> **STATED TASK**:
Without including any pictures, write out the listing below exactly.

> **MATERIALS PROVIDED**:
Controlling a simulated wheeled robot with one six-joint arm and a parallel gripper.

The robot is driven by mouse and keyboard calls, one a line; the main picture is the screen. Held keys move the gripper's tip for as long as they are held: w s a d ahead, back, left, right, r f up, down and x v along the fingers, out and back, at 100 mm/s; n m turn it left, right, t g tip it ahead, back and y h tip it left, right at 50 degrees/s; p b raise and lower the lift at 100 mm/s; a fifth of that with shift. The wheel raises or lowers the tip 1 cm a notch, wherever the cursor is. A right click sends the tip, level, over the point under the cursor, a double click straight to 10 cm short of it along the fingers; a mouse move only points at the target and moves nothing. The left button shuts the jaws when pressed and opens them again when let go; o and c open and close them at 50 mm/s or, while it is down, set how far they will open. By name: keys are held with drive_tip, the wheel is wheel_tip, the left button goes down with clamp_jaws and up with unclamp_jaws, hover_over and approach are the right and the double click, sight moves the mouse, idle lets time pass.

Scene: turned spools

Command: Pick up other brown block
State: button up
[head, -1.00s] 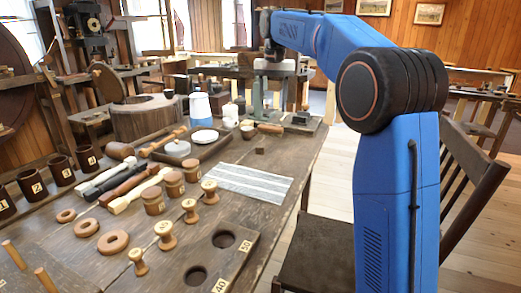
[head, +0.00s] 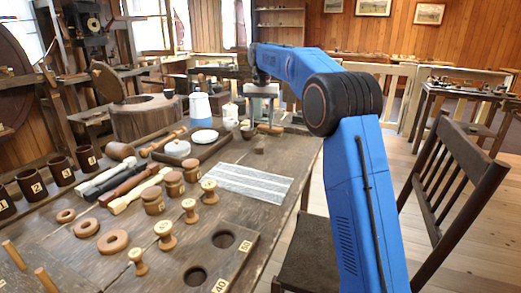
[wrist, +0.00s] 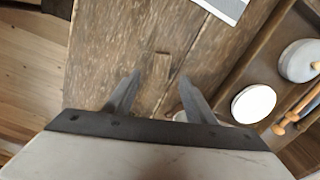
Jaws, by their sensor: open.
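A small brown block (head: 260,149) sits on the dark wooden table beyond the striped cloth in the head view. In the wrist view the block (wrist: 161,63) shows faintly against wood of a similar colour, just beyond and between the fingertips. My gripper (wrist: 159,75) is open and empty, pointing down at the table with the block ahead of its gap. In the head view my gripper (head: 261,112) hangs above and behind the block, apart from it. No second brown block can be made out.
The striped cloth (head: 240,182) lies nearer the front. A tray (head: 217,148) with a white dish (head: 204,136) stands left of the block. A wooden chair (head: 455,170) stands right of the table. The table around the block is mostly clear.

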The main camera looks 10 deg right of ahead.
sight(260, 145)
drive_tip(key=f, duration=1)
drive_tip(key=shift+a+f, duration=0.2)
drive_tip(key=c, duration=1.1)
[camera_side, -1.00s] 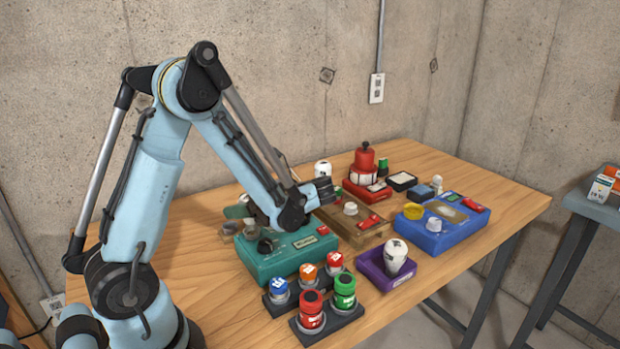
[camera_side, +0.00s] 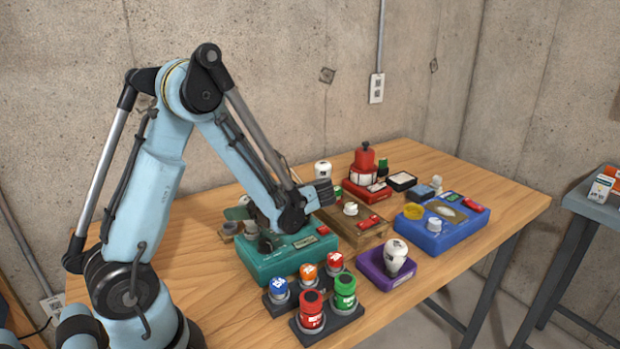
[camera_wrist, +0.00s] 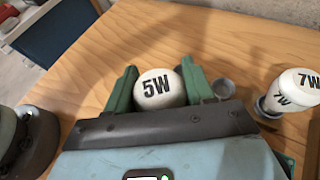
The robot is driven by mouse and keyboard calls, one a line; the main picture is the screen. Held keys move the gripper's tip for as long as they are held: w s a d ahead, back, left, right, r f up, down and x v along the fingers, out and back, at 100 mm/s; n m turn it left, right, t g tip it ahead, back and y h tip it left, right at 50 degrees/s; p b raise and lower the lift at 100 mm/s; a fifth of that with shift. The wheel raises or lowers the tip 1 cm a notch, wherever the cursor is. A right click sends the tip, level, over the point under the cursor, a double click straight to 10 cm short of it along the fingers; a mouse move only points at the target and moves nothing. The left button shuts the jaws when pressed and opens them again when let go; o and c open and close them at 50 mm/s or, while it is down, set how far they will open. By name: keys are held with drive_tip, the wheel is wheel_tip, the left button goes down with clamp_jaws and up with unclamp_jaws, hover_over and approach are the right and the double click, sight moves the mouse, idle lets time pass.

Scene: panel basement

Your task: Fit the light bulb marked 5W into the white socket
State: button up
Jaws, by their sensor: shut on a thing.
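The 5W bulb (camera_wrist: 158,88) is white and round, with its mark facing the camera in the wrist view. My gripper (camera_wrist: 158,86) is shut on it, with a green finger on each side. The bulb's base is hidden below the gripper body. In the side view my gripper (camera_side: 238,213) is mostly hidden behind my forearm, with some green showing over the table left of the green box. The held bulb cannot be made out there. I cannot clearly identify the white socket in either view.
In the wrist view a 7W bulb (camera_wrist: 297,88) stands to the right, near a small grey round part (camera_wrist: 224,88). The side view shows a green box (camera_side: 285,258), a bulb in a purple holder (camera_side: 372,266), a brown box (camera_side: 372,241), a blue box (camera_side: 462,232) and coloured buttons (camera_side: 310,312).

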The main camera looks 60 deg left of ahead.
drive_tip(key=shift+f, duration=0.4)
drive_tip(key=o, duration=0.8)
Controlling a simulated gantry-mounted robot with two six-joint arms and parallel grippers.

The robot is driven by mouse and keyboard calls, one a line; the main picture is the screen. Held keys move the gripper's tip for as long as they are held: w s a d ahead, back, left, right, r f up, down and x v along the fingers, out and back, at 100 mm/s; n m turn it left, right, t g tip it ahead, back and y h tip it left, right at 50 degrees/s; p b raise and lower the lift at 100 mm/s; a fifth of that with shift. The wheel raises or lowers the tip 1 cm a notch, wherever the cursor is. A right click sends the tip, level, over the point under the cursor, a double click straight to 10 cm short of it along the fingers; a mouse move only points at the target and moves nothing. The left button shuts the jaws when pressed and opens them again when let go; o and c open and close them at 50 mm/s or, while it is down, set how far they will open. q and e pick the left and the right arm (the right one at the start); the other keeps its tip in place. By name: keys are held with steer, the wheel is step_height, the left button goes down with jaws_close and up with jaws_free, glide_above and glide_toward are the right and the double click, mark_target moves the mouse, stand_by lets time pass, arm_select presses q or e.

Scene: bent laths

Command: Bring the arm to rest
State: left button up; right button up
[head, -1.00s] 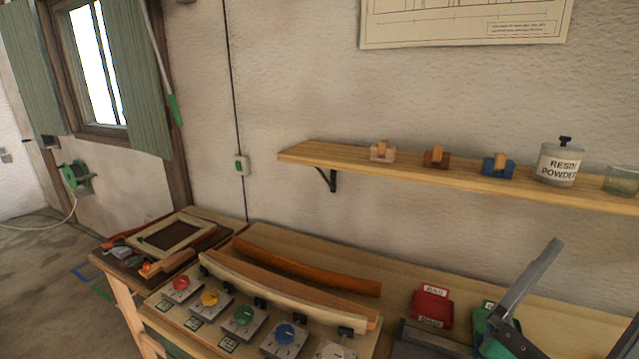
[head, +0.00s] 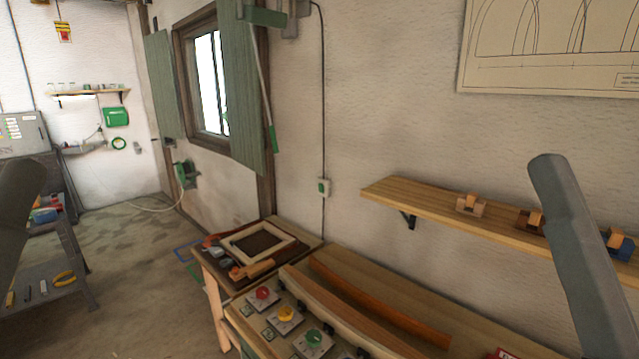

> **EXERCISE OUTPUT**:
Controlling a simulated wheeled robot with one six-joint arm and a parallel gripper.

The robot is driven by mouse and keyboard calls, one a line; the main picture is the screen. Held keys move the gripper's tip for as long as they are held: w s a d ahead, back, left, right, r f up, down and x v along the fingers, out and back, at 100 mm/s; n m turn it left, right, t g tip it ahead, back and y h tip it left, right at 50 degrees/s; p b raise and lower the lift at 100 mm/s; a fifth of that with shift. The wheel raises or lowers the tip 1 cm a notch, wherever the cursor is. A right click sends the tip, level, over the point under the cursor, a double click straight to 10 cm short of it along the fingers; a mouse move only points at the target and moves nothing. The left button shuts the jaws when pressed and opens them again when let go; o and c open and close them at 50 mm/s or, while it is down, set how far they will open. By name: keys are held with drive_tip, the wheel is wheel_tip, the left button goes down with clamp_jaws and up with unclamp_jaws, hover_over and approach are the right and the double click, sight moves the mouse, idle lets time pass.

Scene: turned spools

Command: Pick up other brown block
State: button up
[head, -1.00s] 
[head, +0.00s] 
[wrist, +0.00s] 
Jaws, by their sensor: open.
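A small brown block (head: 260,149) sits on the dark wooden table beyond the striped cloth in the head view. In the wrist view the block (wrist: 161,63) shows faintly against wood of a similar colour, just beyond and between the fingertips. My gripper (wrist: 159,75) is open and empty, pointing down at the table with the block ahead of its gap. In the head view my gripper (head: 261,112) hangs above and behind the block, apart from it. No second brown block can be made out.
The striped cloth (head: 240,182) lies nearer the front. A tray (head: 217,148) with a white dish (head: 204,136) stands left of the block. A wooden chair (head: 455,170) stands right of the table. The table around the block is mostly clear.

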The main camera looks 10 deg right of ahead.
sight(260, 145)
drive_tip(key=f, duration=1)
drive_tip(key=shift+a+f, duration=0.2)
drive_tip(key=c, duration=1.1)
[camera_side, -1.00s] 
[camera_side, +0.00s] 
[camera_wrist, +0.00s] 
The robot is driven by mouse and keyboard calls, one a line; the main picture is the screen. Held keys move the gripper's tip for as long as they are held: w s a d ahead, back, left, right, r f up, down and x v along the fingers, out and back, at 100 mm/s; n m turn it left, right, t g tip it ahead, back and y h tip it left, right at 50 degrees/s; p b raise and lower the lift at 100 mm/s; a fifth of that with shift. The wheel raises or lowers the tip 1 cm a notch, wherever the cursor is. A right click sends the tip, level, over the point under the cursor, a double click straight to 10 cm short of it along the fingers; a mouse move only points at the target and moves nothing. The left button shuts the jaws when pressed and opens them again when let go; o and c open and close them at 50 mm/s or, while it is down, set how far they will open. By name: keys are held with drive_tip, the wheel is wheel_tip, the left button goes down with clamp_jaws and up with unclamp_jaws, hover_over and approach are the right and the double click, sight moves the mouse, idle lets time pass.

Scene: panel basement

Your task: Fit the light bulb marked 5W into the white socket
State: button up
Jaws, by their sensor: shut on a thing.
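The 5W bulb (camera_wrist: 158,88) is white and round, with its mark facing the camera in the wrist view. My gripper (camera_wrist: 158,86) is shut on it, with a green finger on each side. The bulb's base is hidden below the gripper body. In the side view my gripper (camera_side: 238,213) is mostly hidden behind my forearm, with some green showing over the table left of the green box. The held bulb cannot be made out there. I cannot clearly identify the white socket in either view.
In the wrist view a 7W bulb (camera_wrist: 297,88) stands to the right, near a small grey round part (camera_wrist: 224,88). The side view shows a green box (camera_side: 285,258), a bulb in a purple holder (camera_side: 372,266), a brown box (camera_side: 372,241), a blue box (camera_side: 462,232) and coloured buttons (camera_side: 310,312).

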The main camera looks 60 deg left of ahead.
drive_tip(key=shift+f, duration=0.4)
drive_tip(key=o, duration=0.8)
Controlling a simulated gantry-mounted robot with two six-joint arms and parallel grippers.

The robot is driven by mouse and keyboard calls, one a line; the main picture is the screen. Held keys move the gripper's tip for as long as they are held: w s a d ahead, back, left, right, r f up, down and x v along the fingers, out and back, at 100 mm/s; n m turn it left, right, t g tip it ahead, back and y h tip it left, right at 50 degrees/s; p b raise and lower the lift at 100 mm/s; a fifth of that with shift. The wheel raises or lowers the tip 1 cm a notch, wherever the cursor is. A right click sends the tip, level, over the point under the cursor, a double click straight to 10 cm short of it along the fingers; a mouse move only points at the target and moves nothing. The left button shuts the jaws when pressed and opens them again when let go; o and c open and close them at 50 mm/s or, while it is down, set how far they will open. q and e pick the left and the right arm (the right one at the start); the other keeps its tip in place. By name: keys are held with steer, the wheel is step_height, the left button goes down with jaws_close and up with jaws_free, glide_above and glide_toward are the right and the double click, mark_target moves the mouse, stand_by lets time pass, arm_select presses q or e.

Scene: bent laths

Command: Bring the arm to rest
State: left button up; right button up
[head, -1.00s] 
[head, +0.00s] 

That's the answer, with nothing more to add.